RECORDED INFORMATION →
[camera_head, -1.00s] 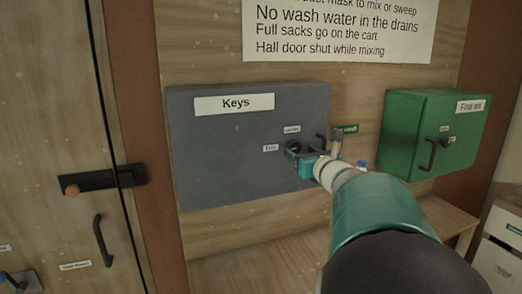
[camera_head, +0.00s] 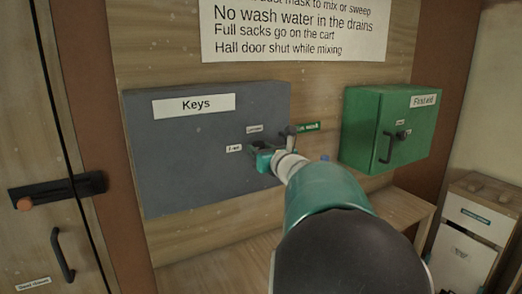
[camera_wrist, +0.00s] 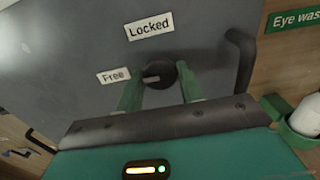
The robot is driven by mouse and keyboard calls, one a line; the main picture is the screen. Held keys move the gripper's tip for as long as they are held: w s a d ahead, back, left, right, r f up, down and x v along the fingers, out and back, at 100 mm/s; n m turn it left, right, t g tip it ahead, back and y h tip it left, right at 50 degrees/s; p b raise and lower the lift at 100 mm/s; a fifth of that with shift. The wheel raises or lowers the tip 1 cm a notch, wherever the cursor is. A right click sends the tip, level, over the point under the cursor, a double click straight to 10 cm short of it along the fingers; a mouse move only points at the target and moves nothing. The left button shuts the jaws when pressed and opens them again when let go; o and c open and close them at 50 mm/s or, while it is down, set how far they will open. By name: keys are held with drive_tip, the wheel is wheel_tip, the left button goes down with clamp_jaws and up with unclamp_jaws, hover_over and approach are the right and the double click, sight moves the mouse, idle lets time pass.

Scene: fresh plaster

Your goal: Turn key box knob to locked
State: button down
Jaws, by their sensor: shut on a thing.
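The grey key box (camera_head: 190,165) with a "Keys" label hangs on the wood wall in the head view. Its round black knob (camera_wrist: 157,74) shows in the wrist view, with a pale pointer mark directed left toward the "Free" label (camera_wrist: 113,76). The "Locked" label (camera_wrist: 149,25) is above the knob. My gripper (camera_wrist: 160,80) is shut on the knob, one green finger on each side. In the head view my gripper (camera_head: 263,158) and arm hide most of the knob.
The box's dark handle (camera_wrist: 240,62) stands close to the right of my gripper. An eye wash sign (camera_head: 307,127) and bottle (camera_wrist: 305,118) are further right. A green first aid box (camera_head: 380,130) hangs right of that. A wooden bench (camera_head: 400,207) runs below.

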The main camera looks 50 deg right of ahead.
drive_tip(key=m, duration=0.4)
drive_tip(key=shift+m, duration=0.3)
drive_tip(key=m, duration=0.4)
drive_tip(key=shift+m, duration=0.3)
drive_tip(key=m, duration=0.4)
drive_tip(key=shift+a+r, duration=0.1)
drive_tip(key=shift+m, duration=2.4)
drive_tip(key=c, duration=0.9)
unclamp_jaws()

TO DO → Retype, in the same exact form, the lines of the material above from the line holding "Your goal: Turn key box knob to locked" through the line holding "State: button down".

ANSWER TO THE PROBLEM →
Your goal: Turn key box knob to locked
State: button down

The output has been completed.